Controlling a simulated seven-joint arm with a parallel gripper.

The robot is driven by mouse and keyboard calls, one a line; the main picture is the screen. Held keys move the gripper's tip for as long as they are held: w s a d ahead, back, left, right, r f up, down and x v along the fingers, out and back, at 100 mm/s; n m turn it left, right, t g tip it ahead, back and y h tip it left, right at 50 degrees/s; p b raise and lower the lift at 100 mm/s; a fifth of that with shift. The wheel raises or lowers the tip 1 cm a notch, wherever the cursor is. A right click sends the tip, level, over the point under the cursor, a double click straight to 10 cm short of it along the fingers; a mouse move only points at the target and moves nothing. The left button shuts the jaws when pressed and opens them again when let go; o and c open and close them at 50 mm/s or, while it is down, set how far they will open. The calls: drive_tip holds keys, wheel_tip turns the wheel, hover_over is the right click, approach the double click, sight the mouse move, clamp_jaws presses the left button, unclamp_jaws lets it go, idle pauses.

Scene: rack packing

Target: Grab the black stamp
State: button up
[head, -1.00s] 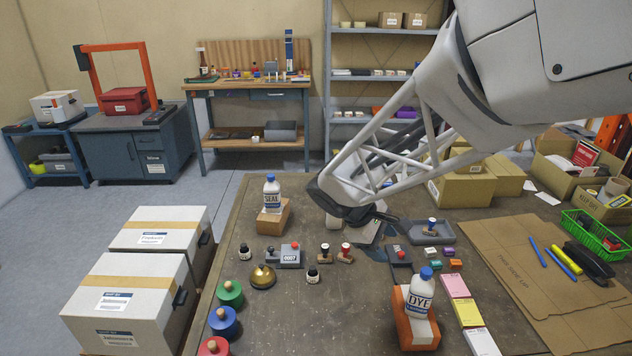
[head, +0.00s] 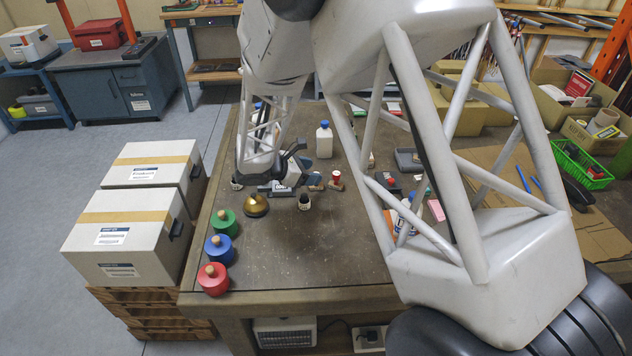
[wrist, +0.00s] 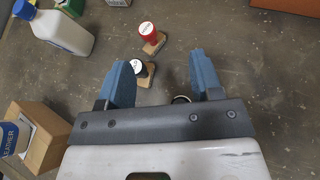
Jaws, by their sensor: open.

_ _ _

= Exercise instructions =
Exclude all pictures and reproduce verbatim the lines running from the line that contains "State: button up" to the end of the data above, both ends included.

= Answer for this exercise =
State: button up
[head, -1.00s] 
[head, +0.00s] 
[wrist, +0.00s] 
Jaws, by their sensor: open.

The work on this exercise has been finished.